A Europa do Século 17 não era um lugar aprazível para se viver, principalmente na parte continental conhecida nos dias atuais como Alemanha. De 1618 a 1648, a região do então Sacro Império Romano Germânico foi devastada por um sangrento conflito conhecido na história como Guerra dos Trinta Anos. O pano de fundo para este conflito, que ceifou aproximadamente 40% da população rural e 30% da urbana, foi à religião. Obviamente, sabemos que por detrás desta máscara piedosa existiam grandes interesses econômicos. Em 1648, foi estabelecida a conhecida “Paz de Vestfália”, reconhecendo, oficialmente, a existência legal de três grandes grupos religiosos: católicos romanos, luteranos e reformados.

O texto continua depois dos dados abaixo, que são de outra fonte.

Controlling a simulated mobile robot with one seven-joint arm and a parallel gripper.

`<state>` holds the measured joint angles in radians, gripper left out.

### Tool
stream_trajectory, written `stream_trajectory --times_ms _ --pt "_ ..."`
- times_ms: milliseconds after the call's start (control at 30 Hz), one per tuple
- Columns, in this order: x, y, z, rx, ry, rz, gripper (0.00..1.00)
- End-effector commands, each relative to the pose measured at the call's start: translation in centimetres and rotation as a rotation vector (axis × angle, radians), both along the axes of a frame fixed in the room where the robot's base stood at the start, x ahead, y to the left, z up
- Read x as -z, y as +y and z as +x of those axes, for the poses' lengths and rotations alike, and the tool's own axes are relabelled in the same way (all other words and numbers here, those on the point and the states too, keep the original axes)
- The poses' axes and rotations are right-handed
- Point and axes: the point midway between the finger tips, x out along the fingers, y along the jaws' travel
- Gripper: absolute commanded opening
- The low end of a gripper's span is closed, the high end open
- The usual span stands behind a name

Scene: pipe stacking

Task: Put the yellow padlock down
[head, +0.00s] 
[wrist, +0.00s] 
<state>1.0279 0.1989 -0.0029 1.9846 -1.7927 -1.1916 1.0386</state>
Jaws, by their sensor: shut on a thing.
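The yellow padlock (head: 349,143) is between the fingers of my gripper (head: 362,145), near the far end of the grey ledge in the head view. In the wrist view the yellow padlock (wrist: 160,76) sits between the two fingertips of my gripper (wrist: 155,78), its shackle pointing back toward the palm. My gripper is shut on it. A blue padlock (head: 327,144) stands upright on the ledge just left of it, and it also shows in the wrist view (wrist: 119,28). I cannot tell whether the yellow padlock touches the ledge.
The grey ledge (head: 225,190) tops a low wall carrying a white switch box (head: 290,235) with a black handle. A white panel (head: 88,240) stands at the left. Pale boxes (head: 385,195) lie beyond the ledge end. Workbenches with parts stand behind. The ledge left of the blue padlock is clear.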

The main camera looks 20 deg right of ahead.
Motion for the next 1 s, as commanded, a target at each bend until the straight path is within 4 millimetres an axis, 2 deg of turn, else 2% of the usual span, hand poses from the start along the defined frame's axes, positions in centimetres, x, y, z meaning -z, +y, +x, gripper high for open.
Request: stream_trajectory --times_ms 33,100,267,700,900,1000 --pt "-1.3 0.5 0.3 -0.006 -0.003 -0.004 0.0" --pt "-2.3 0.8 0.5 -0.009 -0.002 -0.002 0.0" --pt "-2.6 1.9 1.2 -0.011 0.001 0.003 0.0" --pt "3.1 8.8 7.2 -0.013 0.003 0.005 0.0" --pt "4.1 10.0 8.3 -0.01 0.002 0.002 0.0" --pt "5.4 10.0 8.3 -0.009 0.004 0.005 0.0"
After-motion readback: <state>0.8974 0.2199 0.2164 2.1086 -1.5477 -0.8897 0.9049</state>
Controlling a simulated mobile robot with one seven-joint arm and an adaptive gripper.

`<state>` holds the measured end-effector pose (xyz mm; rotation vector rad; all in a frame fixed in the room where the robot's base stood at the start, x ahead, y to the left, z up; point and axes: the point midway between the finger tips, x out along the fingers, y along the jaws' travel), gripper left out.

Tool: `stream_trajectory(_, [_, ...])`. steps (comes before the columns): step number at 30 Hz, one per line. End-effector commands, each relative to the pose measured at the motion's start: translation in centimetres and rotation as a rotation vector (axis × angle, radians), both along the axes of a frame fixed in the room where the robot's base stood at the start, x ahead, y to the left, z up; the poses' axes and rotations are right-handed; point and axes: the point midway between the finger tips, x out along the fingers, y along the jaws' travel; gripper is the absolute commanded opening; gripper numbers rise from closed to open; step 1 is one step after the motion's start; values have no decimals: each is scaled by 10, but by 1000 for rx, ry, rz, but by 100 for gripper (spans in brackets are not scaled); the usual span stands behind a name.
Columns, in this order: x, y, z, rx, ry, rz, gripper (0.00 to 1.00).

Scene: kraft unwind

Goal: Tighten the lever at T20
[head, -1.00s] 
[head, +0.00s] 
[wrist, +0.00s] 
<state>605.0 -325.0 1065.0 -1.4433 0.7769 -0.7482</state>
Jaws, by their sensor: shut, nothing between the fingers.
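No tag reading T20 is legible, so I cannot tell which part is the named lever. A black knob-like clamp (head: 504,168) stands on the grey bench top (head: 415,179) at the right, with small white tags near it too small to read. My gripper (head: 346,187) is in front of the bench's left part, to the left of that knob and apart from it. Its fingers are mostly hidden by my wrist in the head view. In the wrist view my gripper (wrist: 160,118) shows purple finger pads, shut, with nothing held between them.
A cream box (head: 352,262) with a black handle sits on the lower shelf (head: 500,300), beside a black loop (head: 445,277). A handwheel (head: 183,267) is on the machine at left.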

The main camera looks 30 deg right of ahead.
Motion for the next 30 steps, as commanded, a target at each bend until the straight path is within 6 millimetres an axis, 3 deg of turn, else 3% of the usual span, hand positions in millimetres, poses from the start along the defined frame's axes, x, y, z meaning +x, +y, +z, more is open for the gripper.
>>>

No entanto, para o grosso da população, assim como que para parte significativa dos pensadores, este terrível empreendimento bélico foi causado pela intransigência em assuntos religiosos. Junto com correntes filosóficas surgidas na Inglaterra, muitos historiadores consideram este contexto como precursor das idéias libertárias do iluminismo, afinal, existia uma crescente insatisfação com o dogmatismo religioso responsável por tremendo banho de sangue. Assim, o século 17 veria o nascimento de grandes pensadores que se destacariam pela defesa radical da tolerância em assuntos religiosos.
Boa parte destes filósofos nutria um compreensível asco pela religião organizada. Alguns eram firmes crentes em Deus, aproximando-se do teísmo clássico. Outros flertavam com o deísmo, e uma crescente minoria assumia uma posição claramente agnóstica ou até mesmo atéia. Independentemente de convicção de fé defendida por estes homens, devemos muito a sua coragem e persistência. Se desfrutamos de uma completa liberdade de pensamento em nossos dias, devemos tal situação, em parte, aos pais do iluminismo.
No entanto, alguns religiosos, até mesmo clérigos, ligados de forma institucional as suas tradições eclesiásticas, também se destacaram na luta por uma sociedade mais tolerante. Infelizmente não foram numericamente expressivos, mas a importância de seu trabalho é tão digna de crédito como a dos grandes homens do iluminismo secular. Dentre estes poucos cristãos, gostaria de destacar a figura de Phillip Jacob Spner, conhecido como o pai do pietismo protestante. Não vou escrever uma biografia sobre este grande vulto do cristianismo evangélico, gostaria de me ater em um breve comentário a respeito da tolerância para com ateus e crentes de outras confissões consideradas heterodoxas contido em sua obra prima, denominada “ Pia Desideria”, traduzida em português como “ Desejos Piedosos”. Neste pequeno grande clássico da literatura cristã do século 17, publicado em 1675, Spener propõe uma nova reforma para a Igreja Evangélica como um todo, incluindo luteranos e reformados, ramos que tinham se enfrentado por ocasião da triste guerra dos trinta anos. Os elementos práticos para esta reforma foram resumidos nos seguintes seis pontos:
1- Intensificação da leitura bíblica por parte dos crentes.
2- Quebra do monopólio pastoral. Todo o cristão deveria atuar de forma decisiva na vida eclesial .
3- Primazia do amor fraternal sobre o mero conhecimento doutrinário.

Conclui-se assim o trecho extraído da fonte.